Set down the listing below verbatim, but only from its first line through the line containing "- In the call".

## START Provided records

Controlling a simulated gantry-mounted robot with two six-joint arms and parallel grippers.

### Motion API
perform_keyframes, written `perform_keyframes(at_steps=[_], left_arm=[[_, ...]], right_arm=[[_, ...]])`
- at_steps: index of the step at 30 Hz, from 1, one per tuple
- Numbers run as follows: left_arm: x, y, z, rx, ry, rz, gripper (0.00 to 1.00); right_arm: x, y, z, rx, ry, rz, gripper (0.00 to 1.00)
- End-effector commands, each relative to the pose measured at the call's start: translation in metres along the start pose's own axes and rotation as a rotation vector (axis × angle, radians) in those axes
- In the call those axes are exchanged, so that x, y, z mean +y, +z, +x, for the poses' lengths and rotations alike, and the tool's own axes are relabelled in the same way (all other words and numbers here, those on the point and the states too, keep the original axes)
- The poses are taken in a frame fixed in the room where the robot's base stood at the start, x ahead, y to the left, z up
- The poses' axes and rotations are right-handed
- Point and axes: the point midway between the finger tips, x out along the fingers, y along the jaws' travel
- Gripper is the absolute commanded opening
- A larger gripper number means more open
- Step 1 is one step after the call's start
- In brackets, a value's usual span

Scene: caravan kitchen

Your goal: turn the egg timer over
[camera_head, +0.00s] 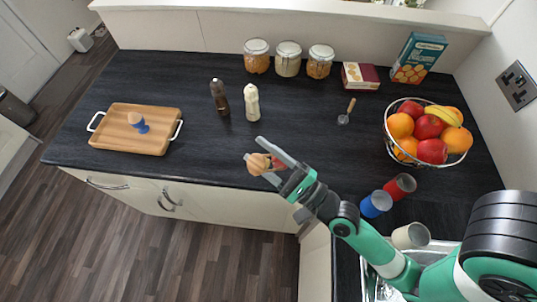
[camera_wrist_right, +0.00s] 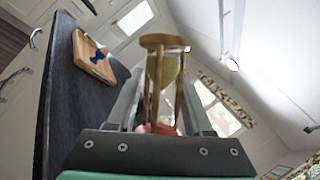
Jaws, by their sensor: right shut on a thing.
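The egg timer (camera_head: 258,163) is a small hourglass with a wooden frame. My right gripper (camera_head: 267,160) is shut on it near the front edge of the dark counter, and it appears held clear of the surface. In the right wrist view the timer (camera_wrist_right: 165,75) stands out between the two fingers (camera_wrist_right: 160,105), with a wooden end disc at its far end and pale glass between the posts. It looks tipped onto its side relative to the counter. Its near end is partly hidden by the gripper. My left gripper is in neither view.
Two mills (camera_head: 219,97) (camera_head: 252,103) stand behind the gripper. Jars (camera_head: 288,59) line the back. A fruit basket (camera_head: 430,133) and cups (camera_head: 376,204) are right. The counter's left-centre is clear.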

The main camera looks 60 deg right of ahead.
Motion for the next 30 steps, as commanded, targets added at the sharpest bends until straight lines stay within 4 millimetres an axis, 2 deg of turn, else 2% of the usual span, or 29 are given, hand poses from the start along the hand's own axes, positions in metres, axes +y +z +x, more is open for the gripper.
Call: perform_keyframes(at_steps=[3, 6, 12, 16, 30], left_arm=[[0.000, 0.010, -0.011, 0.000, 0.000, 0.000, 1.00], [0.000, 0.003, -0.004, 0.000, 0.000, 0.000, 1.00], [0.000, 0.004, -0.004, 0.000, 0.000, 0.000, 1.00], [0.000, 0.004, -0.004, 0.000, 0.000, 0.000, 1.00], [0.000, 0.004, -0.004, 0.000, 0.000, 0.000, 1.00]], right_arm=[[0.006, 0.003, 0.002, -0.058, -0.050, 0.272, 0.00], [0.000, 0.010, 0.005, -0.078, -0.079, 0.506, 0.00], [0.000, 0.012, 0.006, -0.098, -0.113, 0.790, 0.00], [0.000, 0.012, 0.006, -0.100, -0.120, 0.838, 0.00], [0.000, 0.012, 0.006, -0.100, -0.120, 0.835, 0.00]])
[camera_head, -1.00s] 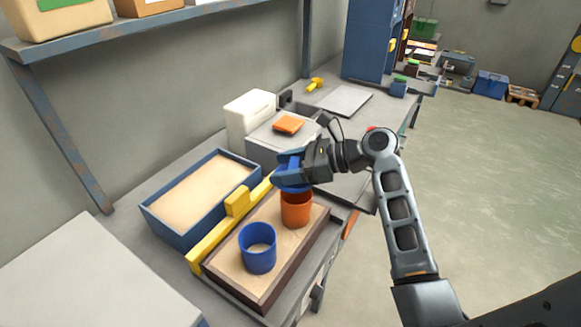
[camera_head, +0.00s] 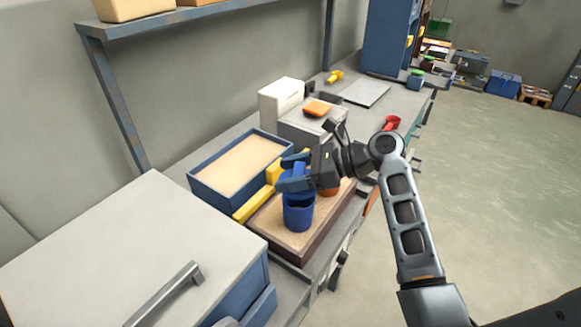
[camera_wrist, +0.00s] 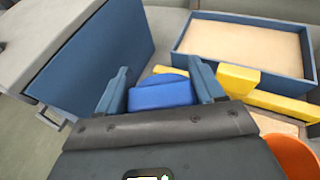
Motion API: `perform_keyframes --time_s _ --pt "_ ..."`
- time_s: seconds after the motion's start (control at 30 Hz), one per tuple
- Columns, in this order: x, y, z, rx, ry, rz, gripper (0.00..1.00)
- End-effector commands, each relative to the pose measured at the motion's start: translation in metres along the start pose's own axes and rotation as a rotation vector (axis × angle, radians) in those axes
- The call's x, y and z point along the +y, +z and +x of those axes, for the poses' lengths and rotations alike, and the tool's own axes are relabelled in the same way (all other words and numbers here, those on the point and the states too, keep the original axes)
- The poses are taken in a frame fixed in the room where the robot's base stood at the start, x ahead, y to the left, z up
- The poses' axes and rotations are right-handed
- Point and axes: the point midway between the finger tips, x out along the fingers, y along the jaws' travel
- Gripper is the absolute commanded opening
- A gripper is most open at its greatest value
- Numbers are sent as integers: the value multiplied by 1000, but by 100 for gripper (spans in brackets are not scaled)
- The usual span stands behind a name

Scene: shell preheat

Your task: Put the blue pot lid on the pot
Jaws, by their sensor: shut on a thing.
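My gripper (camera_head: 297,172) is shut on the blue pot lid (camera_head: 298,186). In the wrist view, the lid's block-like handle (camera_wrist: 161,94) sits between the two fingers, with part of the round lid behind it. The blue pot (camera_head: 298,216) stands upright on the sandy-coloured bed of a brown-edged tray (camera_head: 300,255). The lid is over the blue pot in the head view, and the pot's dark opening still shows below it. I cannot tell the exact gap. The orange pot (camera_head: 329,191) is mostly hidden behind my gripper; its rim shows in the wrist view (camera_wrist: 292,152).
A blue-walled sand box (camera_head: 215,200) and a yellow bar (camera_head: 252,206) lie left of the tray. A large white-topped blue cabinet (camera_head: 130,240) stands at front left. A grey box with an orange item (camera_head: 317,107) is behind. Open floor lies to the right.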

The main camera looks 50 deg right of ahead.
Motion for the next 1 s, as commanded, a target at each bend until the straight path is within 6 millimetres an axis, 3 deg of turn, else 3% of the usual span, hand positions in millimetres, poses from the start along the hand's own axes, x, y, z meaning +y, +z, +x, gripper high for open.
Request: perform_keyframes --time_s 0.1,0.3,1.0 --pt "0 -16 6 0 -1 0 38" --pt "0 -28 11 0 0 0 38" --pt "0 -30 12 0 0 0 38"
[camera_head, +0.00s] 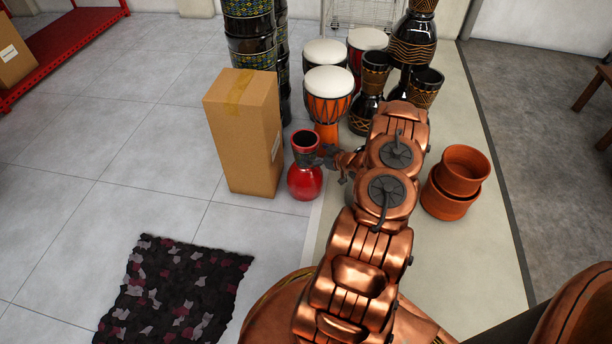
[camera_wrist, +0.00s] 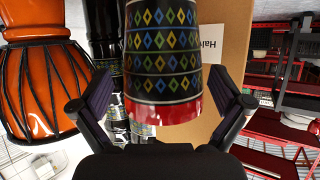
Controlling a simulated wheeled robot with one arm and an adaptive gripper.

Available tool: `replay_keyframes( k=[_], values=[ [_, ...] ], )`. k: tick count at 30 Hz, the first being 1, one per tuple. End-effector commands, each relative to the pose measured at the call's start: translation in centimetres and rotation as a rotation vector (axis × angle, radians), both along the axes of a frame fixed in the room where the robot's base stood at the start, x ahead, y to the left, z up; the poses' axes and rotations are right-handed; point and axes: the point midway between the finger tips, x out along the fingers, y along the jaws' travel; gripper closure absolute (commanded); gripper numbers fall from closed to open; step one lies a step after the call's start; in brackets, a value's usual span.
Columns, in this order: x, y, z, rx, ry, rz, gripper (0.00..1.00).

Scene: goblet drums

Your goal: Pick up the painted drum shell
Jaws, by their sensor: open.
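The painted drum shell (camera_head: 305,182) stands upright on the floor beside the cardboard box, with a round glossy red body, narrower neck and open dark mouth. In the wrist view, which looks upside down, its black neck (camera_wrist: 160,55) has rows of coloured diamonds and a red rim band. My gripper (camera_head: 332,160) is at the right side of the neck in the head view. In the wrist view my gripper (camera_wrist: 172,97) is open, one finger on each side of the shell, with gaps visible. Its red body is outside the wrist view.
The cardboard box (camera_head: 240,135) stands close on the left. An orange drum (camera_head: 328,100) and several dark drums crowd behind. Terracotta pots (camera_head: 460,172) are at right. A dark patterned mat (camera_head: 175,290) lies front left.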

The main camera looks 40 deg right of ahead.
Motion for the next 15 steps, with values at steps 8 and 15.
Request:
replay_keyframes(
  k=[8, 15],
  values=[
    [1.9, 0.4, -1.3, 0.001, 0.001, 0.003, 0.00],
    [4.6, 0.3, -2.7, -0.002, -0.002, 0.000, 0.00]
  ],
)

## END Provided records

» Finished exercise:
Controlling a simulated gantry-mounted robot with two six-joint arms and parallel grippers.

### Motion API
perform_keyframes, written `perform_keyframes(at_steps=[_], left_arm=[[_, ...]], right_arm=[[_, ...]])`
- at_steps: index of the step at 30 Hz, from 1, one per tuple
- Numbers run as follows: left_arm: x, y, z, rx, ry, rz, gripper (0.00 to 1.00); right_arm: x, y, z, rx, ry, rz, gripper (0.00 to 1.00)
- End-effector commands, each relative to the pose measured at the call's start: translation in metres along the start pose's own axes and rotation as a rotation vector (axis × angle, radians) in those axes
- In the call those axes are exchanged, so that x, y, z mean +y, +z, +x, for the poses' lengths and rotations alike, and the tool's own axes are relabelled in the same way (all other words and numbers here, those on the point and the states too, keep the original axes)

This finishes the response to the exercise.